INFORMATION SHOWN:
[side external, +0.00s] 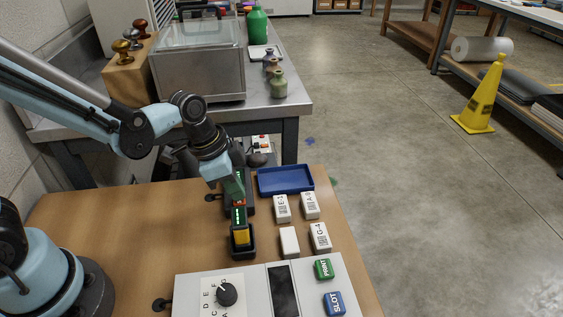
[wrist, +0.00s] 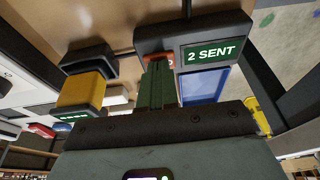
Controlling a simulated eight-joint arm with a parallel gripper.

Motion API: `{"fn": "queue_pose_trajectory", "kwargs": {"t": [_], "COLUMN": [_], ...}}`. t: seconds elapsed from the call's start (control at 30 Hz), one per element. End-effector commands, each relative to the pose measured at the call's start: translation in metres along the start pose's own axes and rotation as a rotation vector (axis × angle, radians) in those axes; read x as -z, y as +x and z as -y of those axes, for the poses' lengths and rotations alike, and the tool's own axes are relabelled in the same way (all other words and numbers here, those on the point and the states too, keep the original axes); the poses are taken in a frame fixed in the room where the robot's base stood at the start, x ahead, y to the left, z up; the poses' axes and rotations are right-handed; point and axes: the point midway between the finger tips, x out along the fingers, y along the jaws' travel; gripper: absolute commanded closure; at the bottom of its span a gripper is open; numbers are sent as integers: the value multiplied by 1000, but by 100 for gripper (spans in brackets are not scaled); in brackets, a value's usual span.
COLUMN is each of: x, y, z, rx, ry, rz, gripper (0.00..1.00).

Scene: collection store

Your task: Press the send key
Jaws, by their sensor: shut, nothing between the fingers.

WHAT THIS TASK INVOLVES:
Reproduce the material above in full, exactly, with no images.

TASK RESULT:
[side external, +0.00s] 
[wrist, +0.00s] 
Controlling a simulated eight-joint arm with a parallel gripper.

Motion API: `{"fn": "queue_pose_trajectory", "kwargs": {"t": [_], "COLUMN": [_], ...}}`. t: seconds elapsed from the call's start (control at 30 Hz), one per element. End-effector commands, each relative to the pose measured at the call's start: translation in metres along the start pose's own axes and rotation as a rotation vector (axis × angle, radians) in those axes; read x as -z, y as +x and z as -y of those axes, for the poses' lengths and rotations alike, and the tool's own axes are relabelled in the same way (all other words and numbers here, those on the point and the states too, keep the original axes); the poses are taken in a frame fixed in the room where the robot's base stood at the start, x ahead, y to the left, z up; the poses' axes and rotations are right-handed; point and axes: the point midway between the finger tips, x out along the fingers, y along the jaws' travel; gripper: absolute commanded closure; at the bottom of its span a gripper is open; numbers are sent as integers: the value multiplied by 1000, but by 100 for gripper (spans in brackets are not scaled); in brackets, a value's usual span.
COLUMN is each of: x, y, z, rx, ry, rz, gripper (0.00..1.00).

Scene: collection store

Your task: Press the send key
Jaws, by their sensor: shut, nothing between the fingers.

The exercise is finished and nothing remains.